=== GIVEN INSTRUCTION ===
Write out exactly the lines from the line with "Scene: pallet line" through the line with "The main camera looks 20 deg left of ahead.", including both, and nothing more.

=== DATA LINES ===
++++++++++

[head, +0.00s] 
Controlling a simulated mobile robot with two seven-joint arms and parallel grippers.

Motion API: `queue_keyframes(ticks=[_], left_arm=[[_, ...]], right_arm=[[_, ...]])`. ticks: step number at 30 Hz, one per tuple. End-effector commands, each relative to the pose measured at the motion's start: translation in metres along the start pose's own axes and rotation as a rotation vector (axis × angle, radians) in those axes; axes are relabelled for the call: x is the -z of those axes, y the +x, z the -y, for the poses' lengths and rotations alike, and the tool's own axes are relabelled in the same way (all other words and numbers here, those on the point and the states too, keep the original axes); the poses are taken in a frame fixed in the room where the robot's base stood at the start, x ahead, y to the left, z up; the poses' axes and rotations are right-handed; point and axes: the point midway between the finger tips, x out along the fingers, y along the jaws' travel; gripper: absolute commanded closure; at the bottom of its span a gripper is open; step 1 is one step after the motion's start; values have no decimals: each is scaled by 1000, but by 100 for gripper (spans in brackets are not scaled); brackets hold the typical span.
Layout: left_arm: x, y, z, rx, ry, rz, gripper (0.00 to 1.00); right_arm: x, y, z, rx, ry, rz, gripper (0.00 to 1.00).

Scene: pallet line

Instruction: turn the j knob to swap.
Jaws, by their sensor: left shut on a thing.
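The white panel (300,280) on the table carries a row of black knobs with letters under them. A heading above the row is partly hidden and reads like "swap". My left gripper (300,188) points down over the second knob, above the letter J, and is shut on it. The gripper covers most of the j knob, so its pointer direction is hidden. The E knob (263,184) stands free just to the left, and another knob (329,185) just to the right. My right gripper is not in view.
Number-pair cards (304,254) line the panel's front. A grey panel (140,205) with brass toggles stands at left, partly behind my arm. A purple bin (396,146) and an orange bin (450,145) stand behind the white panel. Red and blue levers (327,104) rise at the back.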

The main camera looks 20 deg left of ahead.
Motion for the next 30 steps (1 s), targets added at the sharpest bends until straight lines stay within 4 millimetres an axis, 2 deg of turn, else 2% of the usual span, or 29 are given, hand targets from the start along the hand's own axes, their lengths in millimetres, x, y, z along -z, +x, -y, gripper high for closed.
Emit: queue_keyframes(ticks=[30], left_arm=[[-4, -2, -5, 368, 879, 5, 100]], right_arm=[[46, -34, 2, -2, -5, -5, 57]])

++++++++++

=== TASK RESULT ===
Scene: pallet line

Instruction: turn the j knob to swap.
Jaws, by their sensor: left shut on a thing.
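The white panel (300,280) on the table carries a row of black knobs with letters under them. A heading above the row is partly hidden and reads like "swap". My left gripper (300,188) points down over the second knob, above the letter J, and is shut on it. The gripper covers most of the j knob, so its pointer direction is hidden. The E knob (263,184) stands free just to the left, and another knob (329,185) just to the right. My right gripper is not in view.
Number-pair cards (304,254) line the panel's front. A grey panel (140,205) with brass toggles stands at left, partly behind my arm. A purple bin (396,146) and an orange bin (450,145) stand behind the white panel. Red and blue levers (327,104) rise at the back.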

The main camera looks 20 deg left of ahead.

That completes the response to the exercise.